Korean bishops condemn political scandal

President asked to take responsibility for damage done to country's democracy
Korean bishops condemn political scandal

Choi Soon-Sil (center) is escorted as she arrives at the Seoul Central District Prosecutor's Office on Oct. 31. Choi is at the center of a political scandal that has shattered public confidence in President Park Geun-Hye, with allegations of fraud and meddling in state affairs. (Photo by AFP)

ucanews.com reporter, Seoul
South Korea
November 3, 2016
The Korean Catholic bishops' justice and peace committee has weighed in on a corruption scandal currently shaking Korean politics.

President Park Geun-hye's approval ratings nosedived after news broke that her friend, Choi Soon-sil, manipulated the premier to gain access to secret documents and allegedly embezzle funds through non-profit foundations. The president has since replaced her prime minister, finance minister and public safety minister Nov. 1 but people still want her to step down.

The committee also took a stand against the corruption claims in a statement released Nov. 1 beseeching Park to take responsibility for the scandal, repent and respect the will of the Korean people who are currently incensed.

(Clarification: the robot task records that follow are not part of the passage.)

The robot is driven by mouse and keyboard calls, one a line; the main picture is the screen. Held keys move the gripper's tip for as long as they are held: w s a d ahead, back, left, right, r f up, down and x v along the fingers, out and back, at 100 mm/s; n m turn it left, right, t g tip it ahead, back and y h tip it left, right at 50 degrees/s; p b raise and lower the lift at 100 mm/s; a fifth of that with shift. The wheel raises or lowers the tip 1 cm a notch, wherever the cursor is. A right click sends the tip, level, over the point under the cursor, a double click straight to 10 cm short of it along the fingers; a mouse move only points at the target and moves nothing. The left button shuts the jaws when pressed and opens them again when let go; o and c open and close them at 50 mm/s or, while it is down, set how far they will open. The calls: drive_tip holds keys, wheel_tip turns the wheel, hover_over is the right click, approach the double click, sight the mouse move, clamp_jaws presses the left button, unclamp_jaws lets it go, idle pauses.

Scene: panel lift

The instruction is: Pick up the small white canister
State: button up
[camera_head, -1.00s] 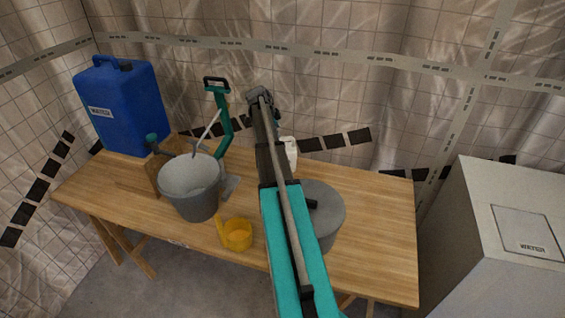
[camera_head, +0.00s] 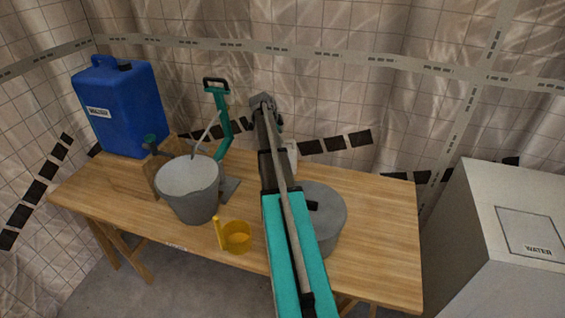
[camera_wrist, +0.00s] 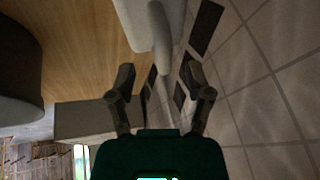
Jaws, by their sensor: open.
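The small white canister (camera_head: 292,152) stands at the back of the wooden table, mostly hidden behind my arm in the head view. In the wrist view a pale whitish body (camera_wrist: 135,14) with a narrower rounded part, likely the canister, shows at the top edge, cut off by the frame. My gripper (camera_wrist: 158,80) is open and empty. Its two fingers point toward this body, which lies beyond the fingertips and apart from them.
A grey lidded pot (camera_head: 326,226) stands on the wooden table (camera_head: 380,240) beside my arm. A grey bucket (camera_head: 190,190), yellow cup (camera_head: 237,237), green pump (camera_head: 222,125) and blue water container (camera_head: 120,110) are left. A pale box (camera_head: 500,240) stands right. The table's right end is clear.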

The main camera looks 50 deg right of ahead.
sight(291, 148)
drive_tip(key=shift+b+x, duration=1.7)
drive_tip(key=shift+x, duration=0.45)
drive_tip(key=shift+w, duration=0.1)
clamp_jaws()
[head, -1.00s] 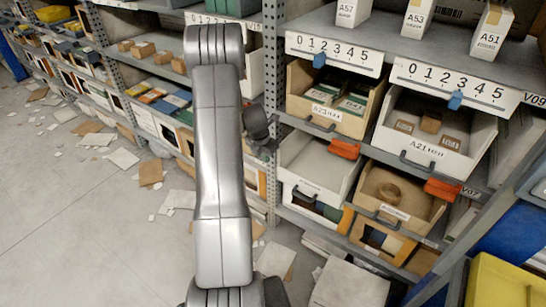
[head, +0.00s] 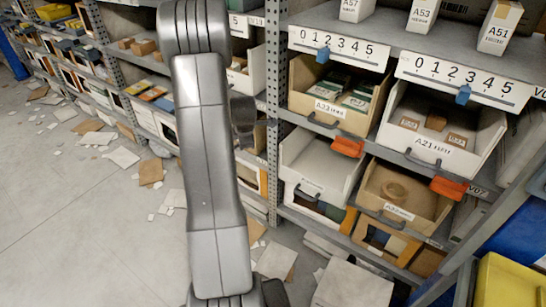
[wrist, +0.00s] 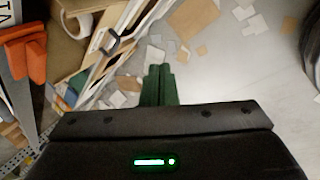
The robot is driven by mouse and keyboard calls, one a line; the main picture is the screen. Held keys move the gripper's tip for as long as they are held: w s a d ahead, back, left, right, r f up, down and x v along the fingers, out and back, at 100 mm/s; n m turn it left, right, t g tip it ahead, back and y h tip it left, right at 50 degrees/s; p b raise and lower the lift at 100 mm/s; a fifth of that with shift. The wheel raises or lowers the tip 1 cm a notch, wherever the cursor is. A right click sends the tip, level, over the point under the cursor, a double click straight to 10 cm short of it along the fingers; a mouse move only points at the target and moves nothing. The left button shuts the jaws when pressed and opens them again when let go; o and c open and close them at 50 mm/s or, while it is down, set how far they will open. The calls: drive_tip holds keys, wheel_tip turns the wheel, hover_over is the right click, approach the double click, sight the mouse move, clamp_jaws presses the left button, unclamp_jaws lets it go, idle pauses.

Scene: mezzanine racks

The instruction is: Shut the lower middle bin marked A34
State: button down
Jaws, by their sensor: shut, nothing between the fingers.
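In the lower row of the head view, a white bin (head: 312,168) stands at left and a wooden bin (head: 425,200) with a tan ring-shaped roll in it stands at right. Both jut out of the rack and show their insides. Their small front labels are too blurred for me to tell which reads A34. My gripper shows in the wrist view as green fingers (wrist: 160,84), closed together and empty, over the paper-strewn floor. Bin fronts lie to their left, apart from them. In the head view my arm mostly hides the gripper; a dark part shows left of the bins.
Orange blocks (head: 347,146) (head: 448,188) sit by the lower bins' upper right corners. Above are a wooden bin (head: 345,120) and a white bin marked A21 (head: 428,148). A rack post (head: 273,100) stands left of them. A yellow container (head: 510,280) is at lower right.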

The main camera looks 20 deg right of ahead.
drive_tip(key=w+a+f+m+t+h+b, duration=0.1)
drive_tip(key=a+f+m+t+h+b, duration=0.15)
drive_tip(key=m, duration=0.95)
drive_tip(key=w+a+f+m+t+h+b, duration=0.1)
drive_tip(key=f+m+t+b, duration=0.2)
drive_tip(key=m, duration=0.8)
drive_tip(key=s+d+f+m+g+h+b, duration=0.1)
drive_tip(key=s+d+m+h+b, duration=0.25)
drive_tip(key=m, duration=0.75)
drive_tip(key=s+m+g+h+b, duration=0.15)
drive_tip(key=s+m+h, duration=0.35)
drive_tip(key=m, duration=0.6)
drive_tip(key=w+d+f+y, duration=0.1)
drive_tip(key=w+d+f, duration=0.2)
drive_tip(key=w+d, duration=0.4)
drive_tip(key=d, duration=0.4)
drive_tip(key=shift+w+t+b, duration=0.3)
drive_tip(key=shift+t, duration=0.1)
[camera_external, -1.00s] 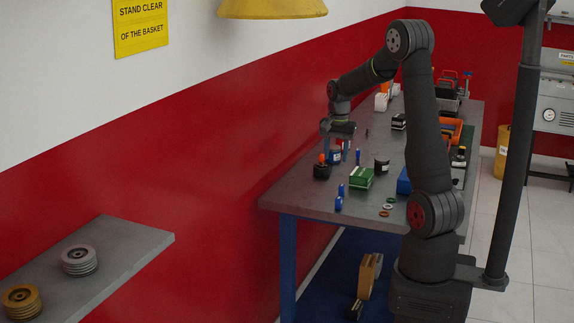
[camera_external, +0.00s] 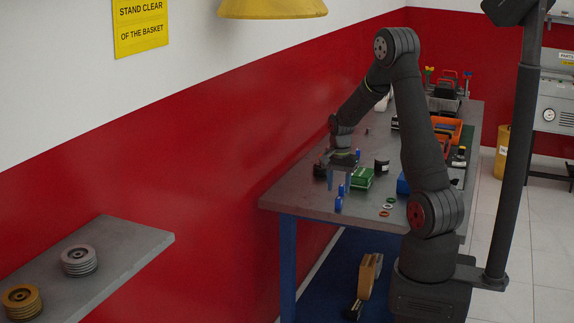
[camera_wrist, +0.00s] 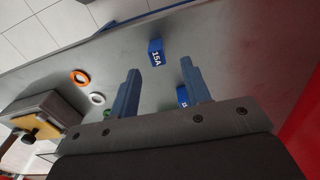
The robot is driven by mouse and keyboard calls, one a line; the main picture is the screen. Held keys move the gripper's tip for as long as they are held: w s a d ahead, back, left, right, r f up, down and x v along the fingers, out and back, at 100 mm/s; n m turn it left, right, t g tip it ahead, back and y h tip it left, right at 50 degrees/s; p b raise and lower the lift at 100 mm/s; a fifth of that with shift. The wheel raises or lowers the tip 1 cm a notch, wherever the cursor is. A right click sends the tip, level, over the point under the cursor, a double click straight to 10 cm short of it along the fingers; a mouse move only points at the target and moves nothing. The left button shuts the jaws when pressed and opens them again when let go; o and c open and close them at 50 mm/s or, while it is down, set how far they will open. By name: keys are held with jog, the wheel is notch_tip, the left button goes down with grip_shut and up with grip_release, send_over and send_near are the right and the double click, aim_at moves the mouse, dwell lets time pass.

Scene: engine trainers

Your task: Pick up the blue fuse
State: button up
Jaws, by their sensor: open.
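Several blue fuses are in view. One blue fuse marked 15A (camera_wrist: 156,52) lies on the bench just beyond my fingertips in the wrist view, roughly in line with the gap between them. A second blue fuse (camera_wrist: 183,95) is partly hidden by the right finger. In the external view, one blue fuse (camera_external: 338,204) is near the bench's front edge, another (camera_external: 341,190) is just behind it, and a third (camera_external: 357,154) is farther back. My gripper (camera_wrist: 160,67) is open and empty, pointing down above the bench near the front fuses; it also shows in the external view (camera_external: 339,185).
The green-and-white block (camera_external: 362,178) stands right of my gripper, with a black part (camera_external: 382,166) behind it. An orange ring (camera_wrist: 80,77) and a white ring (camera_wrist: 97,99) lie left in the wrist view. The bench's front-left corner (camera_external: 285,198) is bare.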

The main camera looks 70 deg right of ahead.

In the statement, the bishops' committee asked Park to take responsibility for the damage done to Korean democracy.

"The political power of a democratic country comes from its people. Intervention of a secret power in the government administration is an anti-constitutional act," the statement said.

The committee also demanded a just and thorough investigation. "It is a priority to impartially implement the law and normalize state affairs to regain the trust of the people. Covering up the matter will only accelerate panic," the statement added.

 

Professors from Catholic universities

Professors from the Catholic University of Korea also released a statement criticizing the unprecedented scandal. In the statement, signed by 107 professors, they advised Park to resign.

"State affairs were dependent on [Choi] and she used the power of the country to serve her greedy private aid group. Park should step down from the post," the professors' statement said.

Seminarians of Suwon Catholic University, Pusan Catholic University and Incheon Catholic University also released similar statements.

Choi, the daughter of a shadowy religious cult leader, Choi Tae-min, continues to be detained over allegations of exerting inappropriate influence in state affairs. An investigation is underway even as thousands of protestors have rallied in Seoul calling for the president to step down. Park has accepted the resignations of eight of her top aides over the past weekend. Police have detained two of her aides and raided eight banks linked to the controversy.